Spousal Support in Ohio:
One of the least guiding “guidelines” in Ohio is the Ohio Spousal Support Guidelines.  This statute gives Ohioans “factors” that Ohio Courts consider when determining whether spousal support will be granted and if so, how much.  The factors the courts consider are the following:

Quoting Ohio Revised Code § 3105.18. – Award of spousal support; modification.


(A) As used in this section, “spousal support” means any payment or payments to be made to a spouse or former spouse, or to a third party for the benefit of a spouse or a former spouse, that is both for sustenance and for support of the spouse or former spouse. “Spousal support” does not include any payment made to a spouse or former spouse, or to a third party for the benefit of a spouse or former spouse, that is made as part of a division or distribution of property or a distributive award under section 3105.171 [3105.17.1] of the Revised Code.

(B) In divorce and legal separation proceedings, upon the request of either party and after the court determines the division or disbursement of property under section 3105.171 [3105.17.1] of the Revised Code, the court of common pleas may award reasonable spousal support to either party. During the pendency of any divorce, or legal separation proceeding, the court may award reasonable temporary spousal support to either party.

An award of spousal support may be allowed in real or personal property, or both, or by decreeing a sum of money, payable either in gross or by installments, from future income or otherwise, as the court considers equitable.

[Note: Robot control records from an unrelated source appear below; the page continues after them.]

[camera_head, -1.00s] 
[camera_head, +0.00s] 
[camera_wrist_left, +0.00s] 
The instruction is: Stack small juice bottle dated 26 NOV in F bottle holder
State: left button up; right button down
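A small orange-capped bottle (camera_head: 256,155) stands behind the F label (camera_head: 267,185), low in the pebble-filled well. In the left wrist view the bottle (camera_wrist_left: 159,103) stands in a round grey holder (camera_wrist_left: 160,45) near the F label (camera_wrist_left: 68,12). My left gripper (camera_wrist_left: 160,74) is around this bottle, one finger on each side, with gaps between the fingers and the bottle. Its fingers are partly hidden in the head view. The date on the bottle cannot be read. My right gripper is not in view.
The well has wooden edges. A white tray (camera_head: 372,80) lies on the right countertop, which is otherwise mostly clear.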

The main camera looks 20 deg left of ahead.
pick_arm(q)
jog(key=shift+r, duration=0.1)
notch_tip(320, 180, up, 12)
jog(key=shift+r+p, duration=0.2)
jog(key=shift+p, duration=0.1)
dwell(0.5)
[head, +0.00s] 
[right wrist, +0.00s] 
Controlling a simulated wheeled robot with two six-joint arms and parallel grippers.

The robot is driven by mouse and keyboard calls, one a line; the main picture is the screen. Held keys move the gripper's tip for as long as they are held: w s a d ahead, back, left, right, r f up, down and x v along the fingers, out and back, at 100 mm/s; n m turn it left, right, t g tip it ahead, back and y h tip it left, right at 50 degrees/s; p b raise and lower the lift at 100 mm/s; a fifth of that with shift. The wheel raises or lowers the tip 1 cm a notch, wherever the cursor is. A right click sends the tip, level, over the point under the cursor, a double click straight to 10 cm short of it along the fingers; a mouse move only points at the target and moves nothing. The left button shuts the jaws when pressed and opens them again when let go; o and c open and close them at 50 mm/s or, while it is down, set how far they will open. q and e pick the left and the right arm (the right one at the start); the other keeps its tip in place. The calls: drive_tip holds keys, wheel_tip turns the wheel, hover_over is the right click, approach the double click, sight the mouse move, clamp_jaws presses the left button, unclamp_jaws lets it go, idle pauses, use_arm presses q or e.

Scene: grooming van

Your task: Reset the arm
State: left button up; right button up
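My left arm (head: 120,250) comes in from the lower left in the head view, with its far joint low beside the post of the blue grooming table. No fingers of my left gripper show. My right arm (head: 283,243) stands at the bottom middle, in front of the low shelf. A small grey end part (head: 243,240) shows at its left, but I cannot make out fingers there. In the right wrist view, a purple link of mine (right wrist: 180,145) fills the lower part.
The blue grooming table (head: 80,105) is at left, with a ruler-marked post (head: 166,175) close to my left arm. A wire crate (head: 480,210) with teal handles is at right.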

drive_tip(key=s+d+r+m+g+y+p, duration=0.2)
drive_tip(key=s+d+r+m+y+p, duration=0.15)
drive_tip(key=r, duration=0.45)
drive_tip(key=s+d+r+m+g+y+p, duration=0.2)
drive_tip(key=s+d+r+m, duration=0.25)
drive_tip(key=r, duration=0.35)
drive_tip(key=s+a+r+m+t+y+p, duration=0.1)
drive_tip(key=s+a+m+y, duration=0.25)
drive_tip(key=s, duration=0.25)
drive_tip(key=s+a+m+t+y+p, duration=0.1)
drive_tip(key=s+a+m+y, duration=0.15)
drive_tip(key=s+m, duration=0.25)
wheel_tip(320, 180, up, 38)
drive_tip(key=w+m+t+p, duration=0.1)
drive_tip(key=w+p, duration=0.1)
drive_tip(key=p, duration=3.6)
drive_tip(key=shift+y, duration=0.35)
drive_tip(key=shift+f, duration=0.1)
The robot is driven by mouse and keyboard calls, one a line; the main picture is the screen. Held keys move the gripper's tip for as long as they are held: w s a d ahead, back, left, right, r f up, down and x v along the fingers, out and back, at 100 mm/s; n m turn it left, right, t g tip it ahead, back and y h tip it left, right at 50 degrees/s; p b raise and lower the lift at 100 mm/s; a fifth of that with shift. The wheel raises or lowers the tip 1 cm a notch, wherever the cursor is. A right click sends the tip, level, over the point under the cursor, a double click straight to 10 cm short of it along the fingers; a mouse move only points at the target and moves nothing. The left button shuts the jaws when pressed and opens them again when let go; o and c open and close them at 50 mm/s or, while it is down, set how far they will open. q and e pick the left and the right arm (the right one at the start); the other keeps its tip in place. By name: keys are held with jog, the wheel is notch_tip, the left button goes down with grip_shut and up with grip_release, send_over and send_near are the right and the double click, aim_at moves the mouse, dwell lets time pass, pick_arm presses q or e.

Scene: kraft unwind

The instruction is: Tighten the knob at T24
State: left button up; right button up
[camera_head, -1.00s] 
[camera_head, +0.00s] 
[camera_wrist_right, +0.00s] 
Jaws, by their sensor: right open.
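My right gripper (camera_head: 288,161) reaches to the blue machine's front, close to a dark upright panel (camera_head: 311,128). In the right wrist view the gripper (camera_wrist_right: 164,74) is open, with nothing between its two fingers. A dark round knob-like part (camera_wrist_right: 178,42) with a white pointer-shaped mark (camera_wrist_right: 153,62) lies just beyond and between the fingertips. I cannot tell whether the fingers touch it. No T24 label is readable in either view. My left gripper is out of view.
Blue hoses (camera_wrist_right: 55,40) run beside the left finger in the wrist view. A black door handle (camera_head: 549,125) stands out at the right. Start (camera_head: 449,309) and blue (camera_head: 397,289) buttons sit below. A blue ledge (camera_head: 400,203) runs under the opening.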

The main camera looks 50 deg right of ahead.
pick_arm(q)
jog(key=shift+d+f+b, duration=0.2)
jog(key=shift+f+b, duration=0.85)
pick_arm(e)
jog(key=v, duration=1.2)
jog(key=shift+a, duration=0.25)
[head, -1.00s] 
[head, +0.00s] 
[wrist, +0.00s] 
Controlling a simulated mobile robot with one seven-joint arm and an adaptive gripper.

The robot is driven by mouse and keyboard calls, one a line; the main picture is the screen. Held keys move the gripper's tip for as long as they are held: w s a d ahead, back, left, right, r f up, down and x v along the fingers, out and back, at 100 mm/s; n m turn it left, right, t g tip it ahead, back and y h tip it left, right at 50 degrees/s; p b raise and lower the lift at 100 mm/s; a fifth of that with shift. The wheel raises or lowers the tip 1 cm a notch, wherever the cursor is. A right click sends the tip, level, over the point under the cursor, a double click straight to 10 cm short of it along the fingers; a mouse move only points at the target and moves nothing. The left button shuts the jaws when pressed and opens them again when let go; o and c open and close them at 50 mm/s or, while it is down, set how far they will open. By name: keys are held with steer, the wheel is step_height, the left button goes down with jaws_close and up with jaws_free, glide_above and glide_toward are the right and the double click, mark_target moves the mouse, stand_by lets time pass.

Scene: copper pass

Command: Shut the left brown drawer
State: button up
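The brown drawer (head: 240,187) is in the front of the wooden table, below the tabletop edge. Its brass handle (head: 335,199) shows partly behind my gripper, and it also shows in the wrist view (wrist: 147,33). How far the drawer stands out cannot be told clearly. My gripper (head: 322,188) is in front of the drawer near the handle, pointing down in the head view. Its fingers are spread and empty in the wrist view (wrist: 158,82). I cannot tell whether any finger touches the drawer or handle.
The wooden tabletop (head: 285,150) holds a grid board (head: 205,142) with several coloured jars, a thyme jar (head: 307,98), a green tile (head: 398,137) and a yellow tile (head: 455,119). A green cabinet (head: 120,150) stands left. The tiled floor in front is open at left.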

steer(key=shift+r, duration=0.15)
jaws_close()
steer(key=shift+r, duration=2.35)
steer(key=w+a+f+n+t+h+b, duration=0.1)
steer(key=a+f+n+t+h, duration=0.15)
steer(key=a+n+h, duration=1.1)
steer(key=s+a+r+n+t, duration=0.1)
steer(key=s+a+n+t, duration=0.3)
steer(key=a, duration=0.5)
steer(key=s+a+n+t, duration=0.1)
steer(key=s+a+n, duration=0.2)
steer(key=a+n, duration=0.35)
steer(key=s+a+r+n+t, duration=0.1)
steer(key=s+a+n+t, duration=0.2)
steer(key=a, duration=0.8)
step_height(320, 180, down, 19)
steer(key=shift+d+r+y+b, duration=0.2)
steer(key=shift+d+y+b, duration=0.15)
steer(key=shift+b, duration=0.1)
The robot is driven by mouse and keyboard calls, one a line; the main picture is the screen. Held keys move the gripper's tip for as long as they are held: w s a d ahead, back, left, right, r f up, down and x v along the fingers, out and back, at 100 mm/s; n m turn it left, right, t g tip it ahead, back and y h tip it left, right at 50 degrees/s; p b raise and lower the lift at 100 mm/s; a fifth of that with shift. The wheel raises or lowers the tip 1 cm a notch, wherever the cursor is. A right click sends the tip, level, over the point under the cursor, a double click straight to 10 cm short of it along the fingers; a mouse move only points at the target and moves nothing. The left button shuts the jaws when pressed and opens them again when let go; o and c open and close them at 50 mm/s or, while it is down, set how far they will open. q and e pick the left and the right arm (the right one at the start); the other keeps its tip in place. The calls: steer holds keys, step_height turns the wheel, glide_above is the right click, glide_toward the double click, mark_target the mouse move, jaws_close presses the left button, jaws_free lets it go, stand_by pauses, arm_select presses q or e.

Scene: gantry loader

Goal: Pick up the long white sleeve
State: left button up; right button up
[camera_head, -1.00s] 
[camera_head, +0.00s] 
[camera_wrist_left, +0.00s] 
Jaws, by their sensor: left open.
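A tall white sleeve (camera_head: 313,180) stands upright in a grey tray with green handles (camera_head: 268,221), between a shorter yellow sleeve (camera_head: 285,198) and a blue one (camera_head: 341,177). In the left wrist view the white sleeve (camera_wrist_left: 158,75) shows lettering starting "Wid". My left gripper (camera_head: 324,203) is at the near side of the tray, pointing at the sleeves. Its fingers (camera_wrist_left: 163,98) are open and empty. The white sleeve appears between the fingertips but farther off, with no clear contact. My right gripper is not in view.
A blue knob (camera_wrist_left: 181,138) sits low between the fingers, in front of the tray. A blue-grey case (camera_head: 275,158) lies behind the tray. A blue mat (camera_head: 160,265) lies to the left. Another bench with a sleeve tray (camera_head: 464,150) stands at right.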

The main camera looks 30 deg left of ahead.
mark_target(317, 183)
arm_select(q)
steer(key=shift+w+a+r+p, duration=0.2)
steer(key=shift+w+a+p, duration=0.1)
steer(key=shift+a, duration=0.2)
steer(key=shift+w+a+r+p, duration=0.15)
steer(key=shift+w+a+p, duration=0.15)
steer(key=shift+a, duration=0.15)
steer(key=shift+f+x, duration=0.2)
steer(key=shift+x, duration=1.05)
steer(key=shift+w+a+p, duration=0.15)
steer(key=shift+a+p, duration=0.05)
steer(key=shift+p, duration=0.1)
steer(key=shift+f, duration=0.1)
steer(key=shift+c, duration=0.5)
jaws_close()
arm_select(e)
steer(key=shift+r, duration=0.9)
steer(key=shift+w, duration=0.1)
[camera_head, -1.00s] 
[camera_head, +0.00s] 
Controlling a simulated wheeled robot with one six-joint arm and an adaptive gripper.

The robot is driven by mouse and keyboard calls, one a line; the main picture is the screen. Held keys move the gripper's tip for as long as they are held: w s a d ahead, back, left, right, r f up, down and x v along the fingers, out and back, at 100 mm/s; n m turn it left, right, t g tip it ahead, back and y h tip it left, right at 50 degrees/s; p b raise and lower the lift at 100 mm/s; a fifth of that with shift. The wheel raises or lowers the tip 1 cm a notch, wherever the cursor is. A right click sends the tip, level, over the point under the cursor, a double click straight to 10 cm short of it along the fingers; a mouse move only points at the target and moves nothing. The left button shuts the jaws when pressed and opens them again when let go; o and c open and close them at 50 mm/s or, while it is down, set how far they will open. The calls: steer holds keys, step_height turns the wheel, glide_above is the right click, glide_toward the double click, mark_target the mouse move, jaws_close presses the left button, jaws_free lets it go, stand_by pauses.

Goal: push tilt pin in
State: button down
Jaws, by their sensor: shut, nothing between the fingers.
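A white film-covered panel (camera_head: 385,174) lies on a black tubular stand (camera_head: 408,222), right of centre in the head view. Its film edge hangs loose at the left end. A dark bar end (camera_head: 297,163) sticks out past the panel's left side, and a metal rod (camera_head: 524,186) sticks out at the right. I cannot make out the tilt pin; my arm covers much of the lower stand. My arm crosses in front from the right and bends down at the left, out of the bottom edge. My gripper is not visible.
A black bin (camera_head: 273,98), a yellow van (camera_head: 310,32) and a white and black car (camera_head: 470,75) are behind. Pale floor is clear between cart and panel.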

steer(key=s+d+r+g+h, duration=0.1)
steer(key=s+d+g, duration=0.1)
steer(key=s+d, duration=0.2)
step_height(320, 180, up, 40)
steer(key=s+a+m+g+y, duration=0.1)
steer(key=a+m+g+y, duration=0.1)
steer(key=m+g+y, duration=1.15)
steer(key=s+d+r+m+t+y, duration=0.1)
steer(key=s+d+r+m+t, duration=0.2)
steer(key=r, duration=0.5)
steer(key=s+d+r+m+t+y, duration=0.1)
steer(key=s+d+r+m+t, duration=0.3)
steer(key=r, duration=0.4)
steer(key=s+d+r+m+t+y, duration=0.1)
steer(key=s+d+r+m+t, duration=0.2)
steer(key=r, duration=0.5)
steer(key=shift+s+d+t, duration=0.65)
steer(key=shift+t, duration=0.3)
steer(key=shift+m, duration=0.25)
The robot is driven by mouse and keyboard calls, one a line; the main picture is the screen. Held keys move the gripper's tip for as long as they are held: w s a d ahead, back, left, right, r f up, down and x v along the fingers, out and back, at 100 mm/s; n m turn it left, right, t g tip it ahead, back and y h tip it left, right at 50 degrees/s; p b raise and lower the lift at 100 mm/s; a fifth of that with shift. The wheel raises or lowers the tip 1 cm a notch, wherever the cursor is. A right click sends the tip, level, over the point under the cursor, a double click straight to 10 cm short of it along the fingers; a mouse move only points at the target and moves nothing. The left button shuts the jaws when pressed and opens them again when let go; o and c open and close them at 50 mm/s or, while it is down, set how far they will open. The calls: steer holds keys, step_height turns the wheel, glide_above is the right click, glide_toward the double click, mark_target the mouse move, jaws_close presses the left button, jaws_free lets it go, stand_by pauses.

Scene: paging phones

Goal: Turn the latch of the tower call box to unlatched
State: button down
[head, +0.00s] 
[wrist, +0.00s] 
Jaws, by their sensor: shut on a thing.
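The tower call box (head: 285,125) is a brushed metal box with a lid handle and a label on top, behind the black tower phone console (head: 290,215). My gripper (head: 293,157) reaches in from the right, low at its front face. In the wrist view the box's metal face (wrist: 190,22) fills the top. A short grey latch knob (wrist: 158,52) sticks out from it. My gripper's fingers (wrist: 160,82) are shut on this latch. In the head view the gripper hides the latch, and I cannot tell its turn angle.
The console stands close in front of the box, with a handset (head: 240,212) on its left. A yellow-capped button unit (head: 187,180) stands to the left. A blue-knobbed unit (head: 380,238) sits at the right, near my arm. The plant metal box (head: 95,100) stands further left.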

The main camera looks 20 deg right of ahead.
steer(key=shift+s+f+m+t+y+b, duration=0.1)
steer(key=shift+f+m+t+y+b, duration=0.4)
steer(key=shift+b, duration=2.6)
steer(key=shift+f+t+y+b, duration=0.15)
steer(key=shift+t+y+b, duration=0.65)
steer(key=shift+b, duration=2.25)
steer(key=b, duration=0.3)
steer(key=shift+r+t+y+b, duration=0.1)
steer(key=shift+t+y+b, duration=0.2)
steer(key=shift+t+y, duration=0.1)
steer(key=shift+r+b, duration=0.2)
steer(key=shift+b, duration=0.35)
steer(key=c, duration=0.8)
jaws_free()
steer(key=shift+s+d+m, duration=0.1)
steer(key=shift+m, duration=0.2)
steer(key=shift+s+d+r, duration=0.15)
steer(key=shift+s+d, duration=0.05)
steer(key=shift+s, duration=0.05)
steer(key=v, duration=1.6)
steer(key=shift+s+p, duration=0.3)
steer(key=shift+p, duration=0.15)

Any award of spousal support made under this section shall terminate upon the death of either party, unless the order containing the award expressly provides otherwise.

(C) (1) In determining whether spousal support is appropriate and reasonable, and in determining the nature, amount, and terms of payment, and duration of spousal support, which is payable either in gross or in installments, the court shall consider all of the following factors:

(a) The income of the parties, from all sources, including, but not limited to, income derived from property divided, disbursed, or distributed under section 3105.171 [3105.17.1] of the Revised Code;

(b) The relative earning abilities of the parties;

(c) The ages and the physical, mental, and emotional conditions of the parties;

(d) The retirement benefits of the parties;

(e) The duration of the marriage;

(f) The extent to which it would be inappropriate for a party, because that party will be custodian of a minor child of the marriage, to seek employment outside the home;

(g) The standard of living of the parties established during the marriage;

(h) The relative extent of education of the parties;

(i) The relative assets and liabilities of the parties, including but not limited to any court-ordered payments by the parties;

(j) The contribution of each party to the education, training, or earning ability of the other party, including, but not limited to, any party’s contribution to the acquisition of a professional degree of the other party;

(k) The time and expense necessary for the spouse who is seeking spousal support to acquire education, training, or job experience so that the spouse will be qualified to obtain appropriate employment, provided the education, training, or job experience, and employment is, in fact, sought;

(l) The tax consequences, for each party, of an award of spousal support;

(m) The lost income production capacity of either party that resulted from that party’s marital responsibilities;

(n) Any other factor that the court expressly finds to be relevant and equitable.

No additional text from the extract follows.